Problem statement
Search the material below for the word "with" and copy every line in which it occurs.
• • • •
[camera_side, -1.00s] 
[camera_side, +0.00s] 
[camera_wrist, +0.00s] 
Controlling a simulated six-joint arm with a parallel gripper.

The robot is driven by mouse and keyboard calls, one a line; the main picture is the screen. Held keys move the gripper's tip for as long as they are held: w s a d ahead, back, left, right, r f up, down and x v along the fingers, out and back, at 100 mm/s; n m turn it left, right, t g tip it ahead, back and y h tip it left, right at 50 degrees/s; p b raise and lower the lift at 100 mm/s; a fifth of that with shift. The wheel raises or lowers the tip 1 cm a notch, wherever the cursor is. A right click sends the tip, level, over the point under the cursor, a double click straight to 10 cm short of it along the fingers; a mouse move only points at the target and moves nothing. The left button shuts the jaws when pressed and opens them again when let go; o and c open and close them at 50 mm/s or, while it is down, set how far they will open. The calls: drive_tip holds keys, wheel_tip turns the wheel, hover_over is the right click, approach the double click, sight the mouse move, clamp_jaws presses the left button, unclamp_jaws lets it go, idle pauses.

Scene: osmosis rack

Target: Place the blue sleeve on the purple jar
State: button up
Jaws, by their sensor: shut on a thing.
• • • •
Response
Controlling a simulated six-joint arm with a parallel gripper.
The robot is driven by mouse and keyboard calls, one a line; the main picture is the screen. Held keys move the gripper's tip for as long as they are held: w s a d ahead, back, left, right, r f up, down and x v along the fingers, out and back, at 100 mm/s; n m turn it left, right, t g tip it ahead, back and y h tip it left, right at 50 degrees/s; p b raise and lower the lift at 100 mm/s; a fifth of that with shift. The wheel raises or lowers the tip 1 cm a notch, wherever the cursor is. A right click sends the tip, level, over the point under the cursor, a double click straight to 10 cm short of it along the fingers; a mouse move only points at the target and moves nothing. The left button shuts the jaws when pressed and opens them again when let go; o and c open and close them at 50 mm/s or, while it is down, set how far they will open. The calls: drive_tip holds keys, wheel_tip turns the wheel, hover_over is the right click, approach the double click, sight the mouse move, clamp_jaws presses the left button, unclamp_jaws lets it go, idle pauses.

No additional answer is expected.